> [Goal of the exercise]:
Below is a listing; copy all of it exactly.

> [Records for this exercise]:
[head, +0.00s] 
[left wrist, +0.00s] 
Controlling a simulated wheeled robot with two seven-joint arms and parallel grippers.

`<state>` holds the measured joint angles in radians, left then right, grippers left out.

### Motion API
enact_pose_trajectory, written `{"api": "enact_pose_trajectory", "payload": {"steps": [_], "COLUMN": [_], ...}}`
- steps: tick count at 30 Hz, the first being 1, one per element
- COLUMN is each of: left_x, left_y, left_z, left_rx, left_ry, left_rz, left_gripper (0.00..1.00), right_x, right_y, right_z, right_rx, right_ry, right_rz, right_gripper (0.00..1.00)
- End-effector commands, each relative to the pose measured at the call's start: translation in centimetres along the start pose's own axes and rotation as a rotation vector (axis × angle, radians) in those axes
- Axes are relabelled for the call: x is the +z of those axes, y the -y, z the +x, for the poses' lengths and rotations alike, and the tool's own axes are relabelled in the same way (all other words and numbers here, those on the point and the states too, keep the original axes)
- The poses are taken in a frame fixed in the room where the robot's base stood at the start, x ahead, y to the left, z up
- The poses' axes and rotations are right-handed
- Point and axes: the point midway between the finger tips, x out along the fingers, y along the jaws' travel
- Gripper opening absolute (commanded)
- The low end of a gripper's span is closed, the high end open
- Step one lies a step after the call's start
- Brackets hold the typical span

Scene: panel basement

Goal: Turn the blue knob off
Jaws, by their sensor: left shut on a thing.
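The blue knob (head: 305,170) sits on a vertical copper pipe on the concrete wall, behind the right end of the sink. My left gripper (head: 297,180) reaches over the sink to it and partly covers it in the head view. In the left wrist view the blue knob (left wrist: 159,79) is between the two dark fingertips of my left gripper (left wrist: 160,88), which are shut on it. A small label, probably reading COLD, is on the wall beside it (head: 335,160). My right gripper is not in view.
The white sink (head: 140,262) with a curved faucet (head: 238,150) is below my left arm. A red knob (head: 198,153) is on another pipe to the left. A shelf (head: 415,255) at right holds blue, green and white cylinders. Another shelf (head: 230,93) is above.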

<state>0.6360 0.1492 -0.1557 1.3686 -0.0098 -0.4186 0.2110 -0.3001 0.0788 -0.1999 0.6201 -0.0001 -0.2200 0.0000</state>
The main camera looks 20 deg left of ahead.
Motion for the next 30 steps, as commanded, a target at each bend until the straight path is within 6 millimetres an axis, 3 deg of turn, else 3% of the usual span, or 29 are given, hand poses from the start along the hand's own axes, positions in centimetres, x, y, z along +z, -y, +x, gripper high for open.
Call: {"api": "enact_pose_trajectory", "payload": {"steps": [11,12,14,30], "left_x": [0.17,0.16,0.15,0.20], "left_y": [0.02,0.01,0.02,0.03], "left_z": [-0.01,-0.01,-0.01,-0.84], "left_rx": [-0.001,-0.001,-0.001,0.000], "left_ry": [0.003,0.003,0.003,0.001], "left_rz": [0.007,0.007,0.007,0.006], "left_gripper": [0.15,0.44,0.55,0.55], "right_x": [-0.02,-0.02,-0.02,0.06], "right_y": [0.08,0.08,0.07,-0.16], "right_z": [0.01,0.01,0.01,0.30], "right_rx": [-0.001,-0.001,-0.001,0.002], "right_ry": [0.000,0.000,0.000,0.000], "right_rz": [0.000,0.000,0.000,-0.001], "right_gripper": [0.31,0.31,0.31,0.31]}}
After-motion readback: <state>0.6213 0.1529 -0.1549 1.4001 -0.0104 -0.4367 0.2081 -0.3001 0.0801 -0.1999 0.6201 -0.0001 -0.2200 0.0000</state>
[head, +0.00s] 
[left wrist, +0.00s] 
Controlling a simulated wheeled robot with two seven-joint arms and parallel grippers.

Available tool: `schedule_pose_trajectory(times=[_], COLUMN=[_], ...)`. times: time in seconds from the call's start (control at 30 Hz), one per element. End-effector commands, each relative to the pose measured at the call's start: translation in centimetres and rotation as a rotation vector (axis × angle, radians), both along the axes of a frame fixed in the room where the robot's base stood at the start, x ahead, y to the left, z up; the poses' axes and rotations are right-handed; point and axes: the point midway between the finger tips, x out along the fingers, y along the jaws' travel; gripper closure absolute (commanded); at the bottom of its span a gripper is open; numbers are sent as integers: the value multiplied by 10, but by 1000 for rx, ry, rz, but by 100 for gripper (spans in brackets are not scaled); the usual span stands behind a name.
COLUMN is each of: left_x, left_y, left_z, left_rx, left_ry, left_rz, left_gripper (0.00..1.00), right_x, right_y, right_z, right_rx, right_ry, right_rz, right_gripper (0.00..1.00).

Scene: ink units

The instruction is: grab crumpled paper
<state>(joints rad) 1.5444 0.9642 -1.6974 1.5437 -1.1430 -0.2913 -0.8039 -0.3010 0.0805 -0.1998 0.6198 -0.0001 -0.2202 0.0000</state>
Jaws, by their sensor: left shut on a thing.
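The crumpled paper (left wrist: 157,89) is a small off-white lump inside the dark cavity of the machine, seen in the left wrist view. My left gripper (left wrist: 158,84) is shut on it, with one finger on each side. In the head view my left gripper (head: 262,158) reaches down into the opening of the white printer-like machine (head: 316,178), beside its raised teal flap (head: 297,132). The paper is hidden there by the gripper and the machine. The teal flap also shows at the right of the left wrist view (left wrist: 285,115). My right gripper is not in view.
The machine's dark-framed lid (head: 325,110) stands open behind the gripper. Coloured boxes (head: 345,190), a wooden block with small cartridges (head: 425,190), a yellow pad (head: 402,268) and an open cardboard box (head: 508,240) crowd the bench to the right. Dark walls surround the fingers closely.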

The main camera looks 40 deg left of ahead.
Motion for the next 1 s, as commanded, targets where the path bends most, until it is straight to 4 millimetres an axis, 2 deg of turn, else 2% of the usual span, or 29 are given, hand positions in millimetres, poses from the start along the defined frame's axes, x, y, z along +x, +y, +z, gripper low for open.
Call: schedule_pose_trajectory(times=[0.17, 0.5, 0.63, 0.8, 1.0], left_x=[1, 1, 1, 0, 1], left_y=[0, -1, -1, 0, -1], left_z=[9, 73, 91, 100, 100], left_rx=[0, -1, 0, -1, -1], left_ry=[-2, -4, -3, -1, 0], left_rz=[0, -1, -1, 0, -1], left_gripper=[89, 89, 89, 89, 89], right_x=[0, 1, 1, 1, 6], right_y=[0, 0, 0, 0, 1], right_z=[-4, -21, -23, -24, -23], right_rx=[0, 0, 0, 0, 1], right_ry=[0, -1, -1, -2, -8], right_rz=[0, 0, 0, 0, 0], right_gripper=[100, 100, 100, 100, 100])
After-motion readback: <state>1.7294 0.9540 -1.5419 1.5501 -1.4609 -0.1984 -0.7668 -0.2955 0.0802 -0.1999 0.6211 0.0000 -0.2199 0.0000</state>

> [Answer to this exercise]:
[head, +0.00s] 
[left wrist, +0.00s] 
Controlling a simulated wheeled robot with two seven-joint arms and parallel grippers.

`<state>` holds the measured joint angles in radians, left then right, grippers left out.

### Motion API
enact_pose_trajectory, written `{"api": "enact_pose_trajectory", "payload": {"steps": [_], "COLUMN": [_], ...}}`
- steps: tick count at 30 Hz, the first being 1, one per element
- COLUMN is each of: left_x, left_y, left_z, left_rx, left_ry, left_rz, left_gripper (0.00..1.00), right_x, right_y, right_z, right_rx, right_ry, right_rz, right_gripper (0.00..1.00)
- End-effector commands, each relative to the pose measured at the call's start: translation in centimetres along the start pose's own axes and rotation as a rotation vector (axis × angle, radians) in those axes
- Axes are relabelled for the call: x is the +z of those axes, y the -y, z the +x, for the poses' lengths and rotations alike, and the tool's own axes are relabelled in the same way (all other words and numbers here, those on the point and the states too, keep the original axes)
- The poses are taken in a frame fixed in the room where the robot's base stood at the start, x ahead, y to the left, z up
- The poses' axes and rotations are right-handed
- Point and axes: the point midway between the finger tips, x out along the fingers, y along the jaws' travel
- Gripper opening absolute (commanded)
- The low end of a gripper's span is closed, the high end open
- Step one lies a step after the call's start
- Brackets hold the typical span

Scene: panel basement

Goal: Turn the blue knob off
Jaws, by their sensor: left shut on a thing.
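The blue knob (head: 305,170) sits on a vertical copper pipe on the concrete wall, behind the right end of the sink. My left gripper (head: 297,180) reaches over the sink to it and partly covers it in the head view. In the left wrist view the blue knob (left wrist: 159,79) is between the two dark fingertips of my left gripper (left wrist: 160,88), which are shut on it. A small label, probably reading COLD, is on the wall beside it (head: 335,160). My right gripper is not in view.
The white sink (head: 140,262) with a curved faucet (head: 238,150) is below my left arm. A red knob (head: 198,153) is on another pipe to the left. A shelf (head: 415,255) at right holds blue, green and white cylinders. Another shelf (head: 230,93) is above.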

<state>0.6360 0.1492 -0.1557 1.3686 -0.0098 -0.4186 0.2110 -0.3001 0.0788 -0.1999 0.6201 -0.0001 -0.2200 0.0000</state>
The main camera looks 20 deg left of ahead.
Motion for the next 30 steps, as commanded, a target at each bend until the straight path is within 6 millimetres an axis, 3 deg of turn, else 3% of the usual span, or 29 are given, hand poses from the start along the hand's own axes, positions in centimetres, x, y, z along +z, -y, +x, gripper high for open.
Call: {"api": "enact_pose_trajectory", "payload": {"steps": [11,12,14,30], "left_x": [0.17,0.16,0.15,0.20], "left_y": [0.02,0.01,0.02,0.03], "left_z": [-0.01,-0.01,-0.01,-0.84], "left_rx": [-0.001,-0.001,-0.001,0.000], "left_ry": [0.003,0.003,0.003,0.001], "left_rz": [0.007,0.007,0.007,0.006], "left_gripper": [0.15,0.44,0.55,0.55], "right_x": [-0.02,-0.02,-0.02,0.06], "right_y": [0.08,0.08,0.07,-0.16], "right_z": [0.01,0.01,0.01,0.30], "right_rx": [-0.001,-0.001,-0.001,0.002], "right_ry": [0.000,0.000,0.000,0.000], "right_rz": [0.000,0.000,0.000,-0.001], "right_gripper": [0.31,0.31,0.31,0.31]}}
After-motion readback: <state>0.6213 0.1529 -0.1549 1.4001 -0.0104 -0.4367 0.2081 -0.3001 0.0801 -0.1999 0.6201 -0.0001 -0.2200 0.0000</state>
[head, +0.00s] 
[left wrist, +0.00s] 
Controlling a simulated wheeled robot with two seven-joint arms and parallel grippers.

Available tool: `schedule_pose_trajectory(times=[_], COLUMN=[_], ...)`. times: time in seconds from the call's start (control at 30 Hz), one per element. End-effector commands, each relative to the pose measured at the call's start: translation in centimetres and rotation as a rotation vector (axis × angle, radians), both along the axes of a frame fixed in the room where the robot's base stood at the start, x ahead, y to the left, z up; the poses' axes and rotations are right-handed; point and axes: the point midway between the finger tips, x out along the fingers, y along the jaws' travel; gripper closure absolute (commanded); at the bottom of its span a gripper is open; numbers are sent as integers: the value multiplied by 10, but by 1000 for rx, ry, rz, but by 100 for gripper (spans in brackets are not scaled); the usual span stands behind a name.
COLUMN is each of: left_x, left_y, left_z, left_rx, left_ry, left_rz, left_gripper (0.00..1.00), right_x, right_y, right_z, right_rx, right_ry, right_rz, right_gripper (0.00..1.00).

Scene: ink units

The instruction is: grab crumpled paper
<state>(joints rad) 1.5444 0.9642 -1.6974 1.5437 -1.1430 -0.2913 -0.8039 -0.3010 0.0805 -0.1998 0.6198 -0.0001 -0.2202 0.0000</state>
Jaws, by their sensor: left shut on a thing.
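The crumpled paper (left wrist: 157,89) is a small off-white lump inside the dark cavity of the machine, seen in the left wrist view. My left gripper (left wrist: 158,84) is shut on it, with one finger on each side. In the head view my left gripper (head: 262,158) reaches down into the opening of the white printer-like machine (head: 316,178), beside its raised teal flap (head: 297,132). The paper is hidden there by the gripper and the machine. The teal flap also shows at the right of the left wrist view (left wrist: 285,115). My right gripper is not in view.
The machine's dark-framed lid (head: 325,110) stands open behind the gripper. Coloured boxes (head: 345,190), a wooden block with small cartridges (head: 425,190), a yellow pad (head: 402,268) and an open cardboard box (head: 508,240) crowd the bench to the right. Dark walls surround the fingers closely.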

The main camera looks 40 deg left of ahead.
Motion for the next 1 s, as commanded, targets where the path bends most, until it is straight to 4 millimetres an axis, 2 deg of turn, else 2% of the usual span, or 29 are given, hand positions in millimetres, poses from the start along the defined frame's axes, x, y, z along +x, +y, +z, gripper low for open.
Call: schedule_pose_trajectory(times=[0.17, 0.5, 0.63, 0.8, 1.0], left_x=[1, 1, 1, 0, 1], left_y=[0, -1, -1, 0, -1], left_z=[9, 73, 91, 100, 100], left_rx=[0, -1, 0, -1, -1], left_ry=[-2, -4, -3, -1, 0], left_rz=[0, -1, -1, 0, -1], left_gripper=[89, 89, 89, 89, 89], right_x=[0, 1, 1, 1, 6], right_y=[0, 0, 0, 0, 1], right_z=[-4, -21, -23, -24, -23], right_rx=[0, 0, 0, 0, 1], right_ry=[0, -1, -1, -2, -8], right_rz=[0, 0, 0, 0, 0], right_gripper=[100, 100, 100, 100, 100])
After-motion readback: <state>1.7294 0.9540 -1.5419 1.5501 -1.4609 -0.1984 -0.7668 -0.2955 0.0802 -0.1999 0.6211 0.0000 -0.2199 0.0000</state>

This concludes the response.